Tchaikovsky: The Nutcracker
Robert Irving conducting New York City Ballet Orchestra and Choir of the Little Church Around the Corner; Kapp 5007-S (stereo) and 5007: two records
Being no balletomane, I made my first acquaintance with Robert Irving by way of a record, RCA Bluebird’s Boutique Fantasque, now, alas, gone. As it seemed to me then, it seems to me now that he is the best conductor of ballet music in the world. Apparently the Sadler’s Wells and New York City Ballet companies share this approval, and now Kapp Records is spreading the benefit. I wish they had got a real musket to shoot, as Mercury did back in 1956 for their complete Nutcracker, when the mice and the toys go to war, but music is more important than muskets. Irving’s music has a wonderful lifting lilt to it; you almost want to dance yourself. The sound gets scratchy in the inner grooves but, once more, the music makes you forget the flaws. I don’t know of anybody else who can put the feeling of dance so well onto records. The youngsters from the Church of the Transfiguration are a delight.

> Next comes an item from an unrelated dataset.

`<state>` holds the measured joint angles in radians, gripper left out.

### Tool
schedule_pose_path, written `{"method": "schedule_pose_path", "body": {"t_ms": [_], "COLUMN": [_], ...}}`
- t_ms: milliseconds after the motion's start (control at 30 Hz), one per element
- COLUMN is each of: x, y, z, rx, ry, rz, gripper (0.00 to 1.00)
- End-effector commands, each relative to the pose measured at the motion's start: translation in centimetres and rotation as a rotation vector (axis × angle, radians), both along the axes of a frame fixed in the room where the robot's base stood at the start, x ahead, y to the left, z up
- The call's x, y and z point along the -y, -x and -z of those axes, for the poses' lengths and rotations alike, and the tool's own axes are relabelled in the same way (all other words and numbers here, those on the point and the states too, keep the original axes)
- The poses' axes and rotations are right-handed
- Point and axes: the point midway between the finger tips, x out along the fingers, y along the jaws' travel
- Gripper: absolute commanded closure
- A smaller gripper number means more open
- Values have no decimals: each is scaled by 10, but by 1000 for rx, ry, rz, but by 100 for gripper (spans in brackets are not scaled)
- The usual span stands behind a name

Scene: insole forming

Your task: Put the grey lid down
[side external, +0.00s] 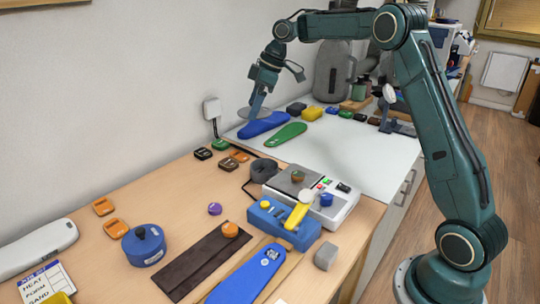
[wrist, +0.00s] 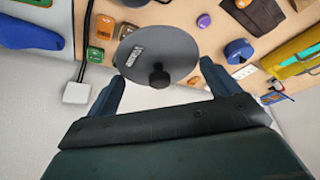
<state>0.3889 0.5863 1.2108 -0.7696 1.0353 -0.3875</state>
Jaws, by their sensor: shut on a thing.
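The grey lid (wrist: 150,42) is a round disc with a dark knob (wrist: 158,76) and a small printed label. My gripper (wrist: 162,73) is shut on it, with one blue finger on each side in the wrist view. In the side external view the lid (side external: 246,113) shows as a thin grey disc at the tip of my gripper (side external: 256,108), near the wall. It appears just above or beside a blue insole (side external: 265,124). I cannot tell whether the lid touches the surface below.
A green insole (side external: 286,134) lies beside the blue one on the pale worktop (side external: 350,150). A white wall box (side external: 212,107) with a cable is close to the left.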

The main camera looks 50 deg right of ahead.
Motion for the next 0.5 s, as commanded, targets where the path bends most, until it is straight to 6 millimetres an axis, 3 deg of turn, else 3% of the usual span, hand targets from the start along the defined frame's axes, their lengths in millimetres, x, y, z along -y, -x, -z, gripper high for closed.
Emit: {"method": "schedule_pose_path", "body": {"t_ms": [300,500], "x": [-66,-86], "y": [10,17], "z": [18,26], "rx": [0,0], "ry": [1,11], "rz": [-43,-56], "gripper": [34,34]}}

Whitman: Selections from Leaves of Grass
Ed Begley, reader; Caedmon 1037
Ten poems figure here, including one big one: Out of the Cradle Endlessly Rocking. Caedmon has made this mature and retrospective, which is probably right. The veteran actor, Begley, a star since he played in Patterns for TV and Hollywood, makes the reading virile and tragic: the hissing sea urges “Death!” but he and we are not quite persuaded. Yet we still know the yearning of the boy Whitman, on the beach, suffering a loss of love in share with a bereft brown shore bird from Alabama.